Locate the line containing "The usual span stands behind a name" in the data below. Reproduce it and every following line up to the end, exactly as given.

begin

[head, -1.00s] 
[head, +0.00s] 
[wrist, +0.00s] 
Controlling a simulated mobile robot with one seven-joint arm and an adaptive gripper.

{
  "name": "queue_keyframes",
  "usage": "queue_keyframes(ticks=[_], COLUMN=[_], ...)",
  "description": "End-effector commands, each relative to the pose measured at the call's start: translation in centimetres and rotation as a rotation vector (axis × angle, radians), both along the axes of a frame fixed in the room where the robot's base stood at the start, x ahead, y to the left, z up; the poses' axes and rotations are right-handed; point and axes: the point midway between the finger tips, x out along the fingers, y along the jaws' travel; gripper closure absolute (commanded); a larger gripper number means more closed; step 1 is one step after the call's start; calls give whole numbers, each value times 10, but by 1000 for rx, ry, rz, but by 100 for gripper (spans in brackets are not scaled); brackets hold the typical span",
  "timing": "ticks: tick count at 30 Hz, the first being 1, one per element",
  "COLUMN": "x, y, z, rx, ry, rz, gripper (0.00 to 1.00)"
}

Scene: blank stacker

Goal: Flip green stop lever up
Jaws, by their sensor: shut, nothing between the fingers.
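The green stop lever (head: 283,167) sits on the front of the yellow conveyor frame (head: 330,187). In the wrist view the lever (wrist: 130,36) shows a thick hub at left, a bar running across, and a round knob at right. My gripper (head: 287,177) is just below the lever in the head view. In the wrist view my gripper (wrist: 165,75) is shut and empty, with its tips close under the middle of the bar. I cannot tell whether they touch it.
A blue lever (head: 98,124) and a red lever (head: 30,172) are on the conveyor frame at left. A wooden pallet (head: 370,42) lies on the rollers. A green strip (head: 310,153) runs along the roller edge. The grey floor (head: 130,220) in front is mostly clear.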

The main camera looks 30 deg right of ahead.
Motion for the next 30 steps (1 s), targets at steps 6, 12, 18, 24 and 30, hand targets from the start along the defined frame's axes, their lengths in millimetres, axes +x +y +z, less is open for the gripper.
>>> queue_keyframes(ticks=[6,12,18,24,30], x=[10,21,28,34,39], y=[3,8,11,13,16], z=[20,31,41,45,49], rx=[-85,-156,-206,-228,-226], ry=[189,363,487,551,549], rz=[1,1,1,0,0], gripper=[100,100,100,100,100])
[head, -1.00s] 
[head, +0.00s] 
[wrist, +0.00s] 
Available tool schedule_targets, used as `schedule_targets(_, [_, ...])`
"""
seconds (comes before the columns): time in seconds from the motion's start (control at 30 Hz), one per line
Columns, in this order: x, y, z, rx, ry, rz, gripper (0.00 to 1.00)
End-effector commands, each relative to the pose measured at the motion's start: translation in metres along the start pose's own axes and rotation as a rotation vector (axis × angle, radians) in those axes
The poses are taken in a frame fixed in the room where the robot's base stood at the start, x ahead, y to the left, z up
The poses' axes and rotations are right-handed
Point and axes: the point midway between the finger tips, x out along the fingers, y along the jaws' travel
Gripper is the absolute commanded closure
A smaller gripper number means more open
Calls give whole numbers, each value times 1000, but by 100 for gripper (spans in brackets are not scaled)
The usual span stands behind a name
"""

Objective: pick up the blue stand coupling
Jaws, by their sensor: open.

end

◆ ANSWER TO THIS PROBLEM:
The usual span stands behind a name
"""

Objective: pick up the blue stand coupling
Jaws, by their sensor: open.

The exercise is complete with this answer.